* **WHAT YOU SHOULD DO**: Your task is to copy the listing exactly, with the pictures left out.

* **COLLECTED MATERIAL**:
++++

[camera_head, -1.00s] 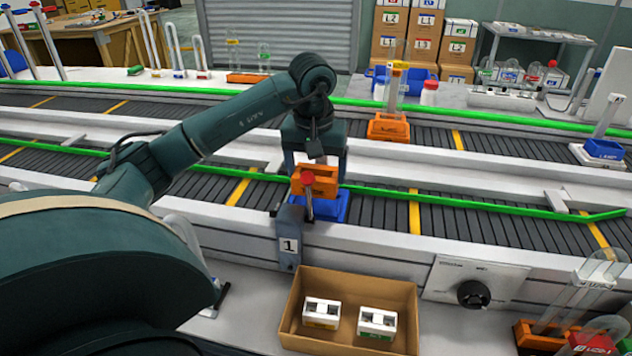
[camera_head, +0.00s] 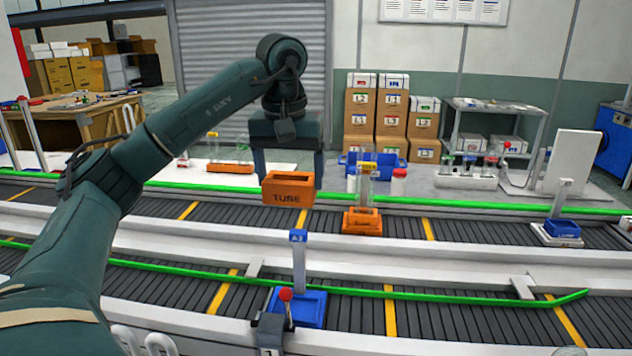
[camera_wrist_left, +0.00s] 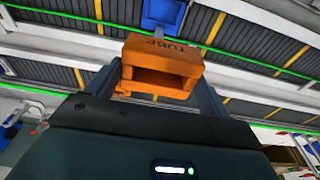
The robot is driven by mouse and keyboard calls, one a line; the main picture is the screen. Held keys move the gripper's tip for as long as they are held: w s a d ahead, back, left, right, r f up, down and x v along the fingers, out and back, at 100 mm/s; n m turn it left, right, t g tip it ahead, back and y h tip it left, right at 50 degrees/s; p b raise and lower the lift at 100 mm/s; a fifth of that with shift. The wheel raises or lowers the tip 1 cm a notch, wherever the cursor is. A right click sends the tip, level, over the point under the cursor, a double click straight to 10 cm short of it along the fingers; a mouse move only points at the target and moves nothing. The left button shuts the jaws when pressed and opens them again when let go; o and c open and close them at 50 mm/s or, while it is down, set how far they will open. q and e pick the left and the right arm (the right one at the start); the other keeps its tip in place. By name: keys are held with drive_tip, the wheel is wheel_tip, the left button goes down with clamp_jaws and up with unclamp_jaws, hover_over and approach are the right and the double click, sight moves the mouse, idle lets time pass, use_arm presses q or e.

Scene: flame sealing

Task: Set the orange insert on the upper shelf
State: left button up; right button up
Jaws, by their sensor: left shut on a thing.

++++

* **WRITTEN SOLUTION**:
[camera_head, -1.00s] 
[camera_head, +0.00s] 
[camera_wrist_left, +0.00s] 
The robot is driven by mouse and keyboard calls, one a line; the main picture is the screen. Held keys move the gripper's tip for as long as they are held: w s a d ahead, back, left, right, r f up, down and x v along the fingers, out and back, at 100 mm/s; n m turn it left, right, t g tip it ahead, back and y h tip it left, right at 50 degrees/s; p b raise and lower the lift at 100 mm/s; a fifth of that with shift. The wheel raises or lowers the tip 1 cm a notch, wherever the cursor is. A right click sends the tip, level, over the point under the cursor, a double click straight to 10 cm short of it along the fingers; a mouse move only points at the target and moves nothing. The left button shuts the jaws when pressed and opens them again when let go; o and c open and close them at 50 mm/s or, while it is down, set how far they will open. q and e pick the left and the right arm (the right one at the start); the other keeps its tip in place. By name: keys are held with drive_tip, the wheel is wheel_tip, the left button goes down with clamp_jaws and up with unclamp_jaws, hover_over and approach are the right and the double click, sight moves the mouse, idle lets time pass, use_arm presses q or e.

Scene: flame sealing

Task: Set the orange insert on the upper shelf
State: left button up; right button up
Jaws, by their sensor: left shut on a thing.

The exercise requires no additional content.